Als der Schriftsteller das Deuter-Zentrum verlassen muss, fliegt er jedoch nicht nach Hause, wo sich seine Frau zunehmend Sorgen um seine geistige Verfassung macht, sondern folgt Anton nach Paris und Schottland, fest dazu entschlossen, alles zu tun, um die Sicherheit seiner Familie zu gewährleisten. Denn wenn man Anton seine Pläne verwirklichen lässt, ist sich der Schriftsteller sicher, wird die Welt nicht mehr so sein wie zuvor … 
„Ich glaube, wir haben alle einen Ort, ein geistiges Labor, an dem wir mit Gedanken experimentieren, die zu fremd oder zu zerbrechlich sind, um offen gezeigt zu werden. Ich glaube, dass wir diesen Ort schützen müssen, um uns wie Menschen zu fühlen.
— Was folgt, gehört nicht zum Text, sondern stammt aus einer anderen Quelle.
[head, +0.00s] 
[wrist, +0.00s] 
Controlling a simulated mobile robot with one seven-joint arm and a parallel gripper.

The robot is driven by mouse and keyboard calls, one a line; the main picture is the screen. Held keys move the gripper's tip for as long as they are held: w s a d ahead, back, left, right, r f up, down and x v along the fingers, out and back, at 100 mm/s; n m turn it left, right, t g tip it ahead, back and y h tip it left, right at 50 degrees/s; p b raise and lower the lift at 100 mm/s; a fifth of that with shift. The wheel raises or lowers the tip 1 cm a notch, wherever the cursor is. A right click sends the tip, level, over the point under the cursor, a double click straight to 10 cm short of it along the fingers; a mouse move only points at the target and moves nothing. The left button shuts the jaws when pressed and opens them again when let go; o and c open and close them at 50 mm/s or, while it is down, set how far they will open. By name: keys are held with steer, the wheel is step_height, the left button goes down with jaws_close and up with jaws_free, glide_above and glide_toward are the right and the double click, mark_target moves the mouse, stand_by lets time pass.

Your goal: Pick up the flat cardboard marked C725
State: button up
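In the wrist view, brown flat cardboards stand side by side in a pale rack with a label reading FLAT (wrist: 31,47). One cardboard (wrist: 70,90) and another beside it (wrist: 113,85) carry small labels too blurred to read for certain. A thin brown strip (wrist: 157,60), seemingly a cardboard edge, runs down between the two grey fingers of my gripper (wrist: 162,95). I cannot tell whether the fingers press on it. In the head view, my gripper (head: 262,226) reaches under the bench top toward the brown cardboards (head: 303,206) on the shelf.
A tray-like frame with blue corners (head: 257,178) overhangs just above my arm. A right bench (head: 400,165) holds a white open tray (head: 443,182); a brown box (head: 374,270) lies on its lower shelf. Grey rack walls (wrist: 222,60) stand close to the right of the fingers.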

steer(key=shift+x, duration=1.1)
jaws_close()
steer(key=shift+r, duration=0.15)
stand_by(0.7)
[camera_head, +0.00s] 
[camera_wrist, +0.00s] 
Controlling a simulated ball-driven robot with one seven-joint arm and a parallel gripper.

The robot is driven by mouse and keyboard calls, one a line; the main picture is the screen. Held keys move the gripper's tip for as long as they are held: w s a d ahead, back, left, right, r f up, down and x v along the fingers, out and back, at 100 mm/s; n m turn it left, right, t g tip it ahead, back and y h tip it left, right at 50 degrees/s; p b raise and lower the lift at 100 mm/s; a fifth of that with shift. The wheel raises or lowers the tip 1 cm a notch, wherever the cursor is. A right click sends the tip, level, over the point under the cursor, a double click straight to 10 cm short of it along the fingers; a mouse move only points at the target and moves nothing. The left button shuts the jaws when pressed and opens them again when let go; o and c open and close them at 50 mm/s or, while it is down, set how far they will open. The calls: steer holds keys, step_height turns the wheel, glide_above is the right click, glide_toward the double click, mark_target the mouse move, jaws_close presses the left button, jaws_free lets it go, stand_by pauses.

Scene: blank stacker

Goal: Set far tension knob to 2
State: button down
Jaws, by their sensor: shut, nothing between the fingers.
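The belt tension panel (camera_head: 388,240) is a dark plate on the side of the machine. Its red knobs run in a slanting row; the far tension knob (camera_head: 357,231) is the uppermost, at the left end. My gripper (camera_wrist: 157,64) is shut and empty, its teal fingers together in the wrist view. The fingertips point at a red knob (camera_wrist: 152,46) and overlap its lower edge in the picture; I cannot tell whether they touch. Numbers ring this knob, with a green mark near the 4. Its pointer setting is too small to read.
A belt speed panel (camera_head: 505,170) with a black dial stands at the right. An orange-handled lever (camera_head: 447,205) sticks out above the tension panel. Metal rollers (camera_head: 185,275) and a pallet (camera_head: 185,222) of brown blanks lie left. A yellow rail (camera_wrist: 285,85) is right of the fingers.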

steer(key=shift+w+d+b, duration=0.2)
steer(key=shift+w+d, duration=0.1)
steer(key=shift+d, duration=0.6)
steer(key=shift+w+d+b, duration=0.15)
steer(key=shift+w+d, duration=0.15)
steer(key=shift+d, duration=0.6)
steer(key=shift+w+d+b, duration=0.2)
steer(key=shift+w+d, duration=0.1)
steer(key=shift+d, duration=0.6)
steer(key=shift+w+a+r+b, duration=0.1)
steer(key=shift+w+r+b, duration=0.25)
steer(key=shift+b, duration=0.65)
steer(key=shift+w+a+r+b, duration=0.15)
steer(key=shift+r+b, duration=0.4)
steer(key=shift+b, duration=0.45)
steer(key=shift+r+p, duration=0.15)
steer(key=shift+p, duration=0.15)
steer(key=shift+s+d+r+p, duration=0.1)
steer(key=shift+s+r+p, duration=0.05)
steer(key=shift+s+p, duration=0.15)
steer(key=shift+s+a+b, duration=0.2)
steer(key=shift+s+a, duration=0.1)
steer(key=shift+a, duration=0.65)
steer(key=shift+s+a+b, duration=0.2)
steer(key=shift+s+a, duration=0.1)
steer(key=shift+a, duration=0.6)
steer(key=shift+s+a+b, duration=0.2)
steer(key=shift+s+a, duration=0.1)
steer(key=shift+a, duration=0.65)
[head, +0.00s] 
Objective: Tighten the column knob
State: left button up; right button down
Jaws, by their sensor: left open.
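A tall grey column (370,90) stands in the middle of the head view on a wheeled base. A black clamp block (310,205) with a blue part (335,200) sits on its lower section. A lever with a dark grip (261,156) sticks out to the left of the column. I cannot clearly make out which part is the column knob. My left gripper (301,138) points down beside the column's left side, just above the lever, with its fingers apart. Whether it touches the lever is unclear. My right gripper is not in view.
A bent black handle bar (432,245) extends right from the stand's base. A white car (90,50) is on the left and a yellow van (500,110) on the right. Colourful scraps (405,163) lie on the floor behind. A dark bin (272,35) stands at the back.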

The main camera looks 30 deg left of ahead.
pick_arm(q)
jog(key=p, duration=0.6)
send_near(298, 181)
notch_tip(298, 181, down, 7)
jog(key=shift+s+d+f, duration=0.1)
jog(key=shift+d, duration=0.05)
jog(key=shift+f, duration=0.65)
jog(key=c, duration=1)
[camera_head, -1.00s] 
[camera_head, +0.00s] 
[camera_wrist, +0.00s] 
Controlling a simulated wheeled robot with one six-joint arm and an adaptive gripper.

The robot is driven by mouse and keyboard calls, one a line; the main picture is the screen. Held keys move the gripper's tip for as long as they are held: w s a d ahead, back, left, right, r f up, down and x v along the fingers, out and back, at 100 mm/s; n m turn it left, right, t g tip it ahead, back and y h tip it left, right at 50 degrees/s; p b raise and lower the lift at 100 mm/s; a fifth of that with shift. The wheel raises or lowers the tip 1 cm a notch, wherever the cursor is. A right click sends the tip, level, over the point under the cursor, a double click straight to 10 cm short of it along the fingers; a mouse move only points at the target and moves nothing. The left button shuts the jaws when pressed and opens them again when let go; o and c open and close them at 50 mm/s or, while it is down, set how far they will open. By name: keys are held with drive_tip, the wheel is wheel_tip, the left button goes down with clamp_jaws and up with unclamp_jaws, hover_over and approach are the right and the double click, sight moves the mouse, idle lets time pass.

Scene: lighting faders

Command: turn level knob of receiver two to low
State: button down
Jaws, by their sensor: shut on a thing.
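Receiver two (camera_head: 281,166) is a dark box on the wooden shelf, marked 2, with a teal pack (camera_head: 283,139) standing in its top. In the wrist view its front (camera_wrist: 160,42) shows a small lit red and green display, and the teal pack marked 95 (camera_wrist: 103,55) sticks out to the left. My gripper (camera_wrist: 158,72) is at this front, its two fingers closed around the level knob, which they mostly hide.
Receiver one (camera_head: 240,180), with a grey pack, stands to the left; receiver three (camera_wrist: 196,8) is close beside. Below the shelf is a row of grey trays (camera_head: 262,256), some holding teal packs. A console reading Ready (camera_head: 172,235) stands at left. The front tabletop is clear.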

Er schrumpft, sein Spielraum wird durch Techniken der Voraussage und Kontrolle eingeschränkt, durch das unheilvolle Gebot der sozialen Medien, Dinge zu teilen.“ (S. 322) 
Vordergründig erzählt Kunzru, der 2016 selbst zu Gast an der American Academy in Berlin Wannsee gewesen und wie sein Protagonist Sohn eines indischen Vaters und einer britischen Mutter ist, die Geschichte eines Mannes, der eine elementare Sinn- und Schaffenskrise zu bewältigen versucht, aber in dem geschichtsträchtigen Deuter-Zentrum schnell sein eigentliches Ziel aus den Augen verliert. Er ist von Heinrich von Kleists Selbstmord ebenso gefesselt wie von der brutalen Cop-Serie „Blue Lives“, wird durch die Bekanntschaft des faszinierenden und undurchschaubaren Anton aber zunehmend aus der Bahn geworfen. 
Kunzru beschreibt auf eindringliche Weise, wie leicht unsere wie selbstverständlich wirkenden liberalen, demokratischen Werte über Bord geworfen werden können. In einem eigenen Abschnitt erzählt der Autor die Geschichte von Monika, der Putzfrau im Deuter-Zentrum, die in der DDR aufgewachsen ist, sich der dortigen Punk-Bewegung angeschlossen hat und schließlich als mutmaßlicher Stasi-Spitzel denunziert wurde. Von den Gräueln des Nazi-Regimes über das Wirken der Stasi-Diktatur bis zu dem Abend, an dem Donald Trump zum US-Präsidenten gewählt wurde, entwickelt Kunzru das beunruhigende Bild einer Gesellschaft, in der die Menschen zunehmend bereit sind, sich vorschnell über die sozialen Medien manipulieren und instrumentalisieren zu lassen und so die liberale Werteordnung verraten, um rassistischen und nationalistischen Kräften das Feld zu überlassen. 
Zwar wirkt „Red Pill“ nicht sehr einheitlich in seiner Form, springt Kunzru doch sehr oft bei Ort und Zeit, Ton und Thema hin und her, aber die beunruhigende Botschaft des Romans wirkt lange nach.